The Prime Minister said it should be fair to all three peoples.
But what is fair to me may be unfair to you and the opposite. And the absurd thesis of a solution acceptable for the three peoples led to war, because, as we understood, the war was the solution acceptable for the people of Azerbaijan. And in general, what does it mean: “to three peoples”? Does it mean we are two different peoples in Armenia and Karabakh? Every statement, acceptable as they call it, but nonsense in essence, can be packed like that, and we saw the result.
Let me return to your question. If you withdraw the principles, including non-use of force, what should the Co-Chairs do if you do not want that principle to exist?
Then, at the recommendation of others you realize that it is important, you try to return to saying that the Madrid principles are useful, then you put forward some Munich principles again, how do you expect the Co-Chairs to take guidance? I am not trying to justify anyone, I am just explaining the situation.
On May 20, the Prime Minister announced at the National Assembly that both we and Azerbaijan were constructive. This was an exceptional statement, I do not remember any other Armenian leader ever say that Azerbaijan is constructive. What do you think was constructive about Azerbaijan?

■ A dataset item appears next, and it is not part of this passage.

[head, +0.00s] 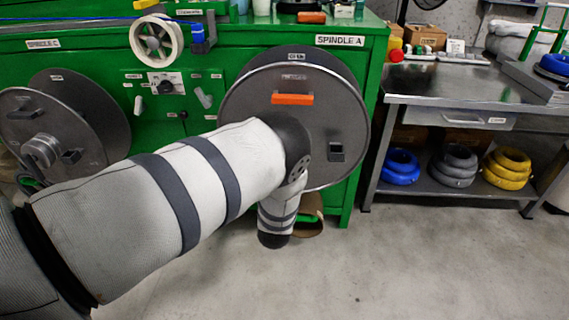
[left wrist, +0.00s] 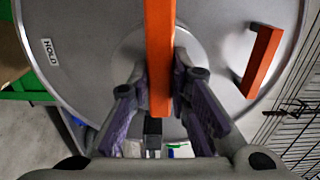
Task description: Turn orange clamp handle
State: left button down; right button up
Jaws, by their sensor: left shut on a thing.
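The spindle A disc (head: 350,110) is a large grey plate on the green cabinet's front. In the head view, an orange block handle (head: 292,98) shows on its upper half. In the left wrist view, a long orange handle bar (left wrist: 160,30) runs down the middle over the disc (left wrist: 90,60). My left gripper (left wrist: 161,80) is shut on this bar, one purple-padded finger on each side. A second orange handle (left wrist: 262,60) stands on the disc to the right, apart from the fingers. In the head view my left arm hides the gripper and the disc's lower left.
Another grey disc (head: 85,120) is at the left below the spindle C label. A white reel (head: 156,41) sits at the cabinet's top edge. A metal workbench (head: 450,88) with coiled cables under it stands right. Floor in front is clear.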

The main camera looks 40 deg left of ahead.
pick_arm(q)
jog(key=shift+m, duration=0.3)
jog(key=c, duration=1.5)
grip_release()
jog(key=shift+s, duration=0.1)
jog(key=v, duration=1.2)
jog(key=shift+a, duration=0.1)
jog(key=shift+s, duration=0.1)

And why do you only refer to former leaders of Armenia? Give an example of any president or leader of any conflicting country calling the leader of adversary “constructive”? He may be called literate or civilized, but how can he be called constructive? If he is constructive, if the Capitulator describes Aliyev’s moves as constructive, then he should explain which moves he meant, did he mean starting hostilities, or were there any secret agreements, or did they make secret promises to each other and Aliyev did not keep the promises?
On the other hand, Aliyev says that the Armenian side has not fulfilled its promises. Aliyev made humiliating statements many times, but there was no reaction, and before the war, when I tried to react to Aliyev in some way, Aliyev and this capitulator joined efforts to fighting against me. It seems to be fairly strange.